I just finished reading Three Shoes, One Sock and No Hairbrush by Rebecca Abrams which was thought provoking on the subject. I know that having been to a good university and then had a good job and been successful, the first few months of motherhood were a complete shock to me. Looking back, I got through it but I did not cope. I had assumed that a degree and 7 years work experience as an IT consultant would equip me for anything. Ha bloody ha!

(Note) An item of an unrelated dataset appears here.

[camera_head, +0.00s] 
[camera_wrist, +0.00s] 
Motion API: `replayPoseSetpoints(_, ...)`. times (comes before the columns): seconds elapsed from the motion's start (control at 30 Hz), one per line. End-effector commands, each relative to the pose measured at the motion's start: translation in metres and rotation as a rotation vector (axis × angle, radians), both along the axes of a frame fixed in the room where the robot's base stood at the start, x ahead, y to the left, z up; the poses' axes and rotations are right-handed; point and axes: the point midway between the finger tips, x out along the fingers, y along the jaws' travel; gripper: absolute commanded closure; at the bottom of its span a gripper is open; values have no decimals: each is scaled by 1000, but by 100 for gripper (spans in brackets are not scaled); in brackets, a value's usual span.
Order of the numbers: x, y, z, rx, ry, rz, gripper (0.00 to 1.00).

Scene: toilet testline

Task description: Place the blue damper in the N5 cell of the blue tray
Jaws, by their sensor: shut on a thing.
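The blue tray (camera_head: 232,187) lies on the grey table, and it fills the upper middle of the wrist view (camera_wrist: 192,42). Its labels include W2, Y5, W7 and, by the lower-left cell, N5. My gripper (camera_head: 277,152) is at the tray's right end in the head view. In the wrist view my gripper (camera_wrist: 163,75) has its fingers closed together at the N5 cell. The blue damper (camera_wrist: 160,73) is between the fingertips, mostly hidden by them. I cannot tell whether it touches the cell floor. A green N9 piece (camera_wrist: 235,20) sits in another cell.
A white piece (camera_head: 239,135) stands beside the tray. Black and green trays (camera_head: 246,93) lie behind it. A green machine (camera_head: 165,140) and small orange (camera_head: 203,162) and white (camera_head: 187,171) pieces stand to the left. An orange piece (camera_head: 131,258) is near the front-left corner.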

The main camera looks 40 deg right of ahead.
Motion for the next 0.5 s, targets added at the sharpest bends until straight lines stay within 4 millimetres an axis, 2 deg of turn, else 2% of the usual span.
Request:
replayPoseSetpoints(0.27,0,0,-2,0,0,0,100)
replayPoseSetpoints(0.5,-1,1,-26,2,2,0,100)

The things I wish people had said to me beforehand are:

  1. the baby will probably sleep through the night after 4 months or so and the "sleepless nights" won' last all that long.
  2. there will be times when you want to hurl your baby out of the nearest window because no matter how many times you say "but i don't know what you want" to it, it won't tell you. however this does not mean you are a terrible mother or you don't love your baby.
  3. babies make noises when settling themselves to sleep and don't neccessarily need to be rocked in your arms for hours until they are utterly silent.
  4. you will leak from various orifaces for a few weeks after the birth and it won't be all that pleasant but it will stop.

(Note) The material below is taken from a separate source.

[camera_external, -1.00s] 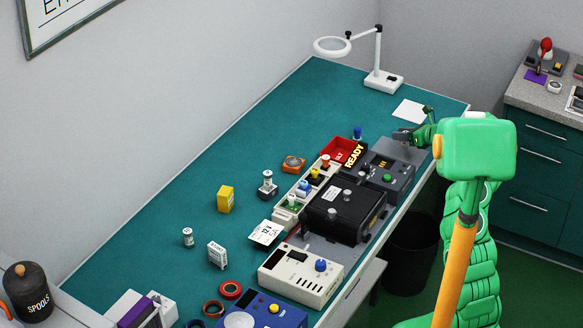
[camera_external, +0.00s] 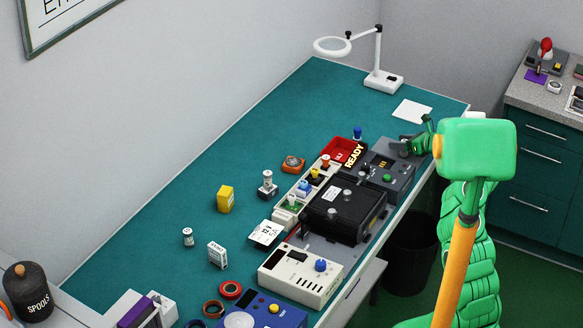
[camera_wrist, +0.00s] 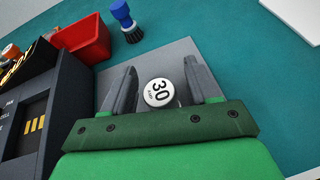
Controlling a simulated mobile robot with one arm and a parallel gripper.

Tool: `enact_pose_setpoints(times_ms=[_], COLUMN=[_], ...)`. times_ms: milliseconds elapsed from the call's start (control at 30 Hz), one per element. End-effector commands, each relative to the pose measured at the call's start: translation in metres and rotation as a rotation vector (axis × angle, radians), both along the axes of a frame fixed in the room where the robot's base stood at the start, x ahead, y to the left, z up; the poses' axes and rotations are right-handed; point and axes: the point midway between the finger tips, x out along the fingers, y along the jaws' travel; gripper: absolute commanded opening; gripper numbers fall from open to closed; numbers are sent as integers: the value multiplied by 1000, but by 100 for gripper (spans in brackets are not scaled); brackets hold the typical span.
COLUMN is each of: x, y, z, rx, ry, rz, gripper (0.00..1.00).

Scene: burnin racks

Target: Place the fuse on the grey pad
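The fuse (camera_wrist: 158,92), with a round white top marked 30, is between the two fingers of my gripper (camera_wrist: 163,88) in the wrist view. A gap shows between the fuse and each finger, so my gripper is open around it. The grey pad (camera_wrist: 170,53) lies beneath the fuse and fingers. My gripper's body hides the fuse's lower part, so its contact with the pad cannot be seen. In the external view my gripper (camera_external: 415,146) is low over the pad, at the far end of the row of devices. I cannot make out the fuse there.
A dark device (camera_external: 385,173) borders the pad on the near side. A red bin (camera_external: 343,150) and a blue-handled brush (camera_wrist: 124,18) stand just beyond it. White paper (camera_external: 412,111) lies farther back. The teal bench (camera_external: 270,120) is open toward the wall.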

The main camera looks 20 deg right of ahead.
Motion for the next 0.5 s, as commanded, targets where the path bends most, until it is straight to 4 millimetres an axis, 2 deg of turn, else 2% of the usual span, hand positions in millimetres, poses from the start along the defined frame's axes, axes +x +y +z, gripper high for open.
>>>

all the "hurts like hell", "you'll be so tired" stuff people tell you, well somehow I convinced myself it would be different for me "because I'm a coper". Like hell I am.

eddm · 30/04/2004 23:12

Am I the only person with a mother who gave me some insight into the whole thing? It wasn't anything she said when I was p/g particularly, more all the conversations we've had about motherhood and families since I was about, I don't know, 12 or something? Maybe because I'm the eldest, and my sister was a NIGHTMARE (hyperactive and made the teenagers on brat camp look co-operative) and she was a single mum? I saw, first-hand, just how knackered she was. Of course, the new baby stuff was still a shock (obviously can't remember my sis being a newborn) and nothing prepares you for actually being a mother, but I did have some idea. So thanks, mum!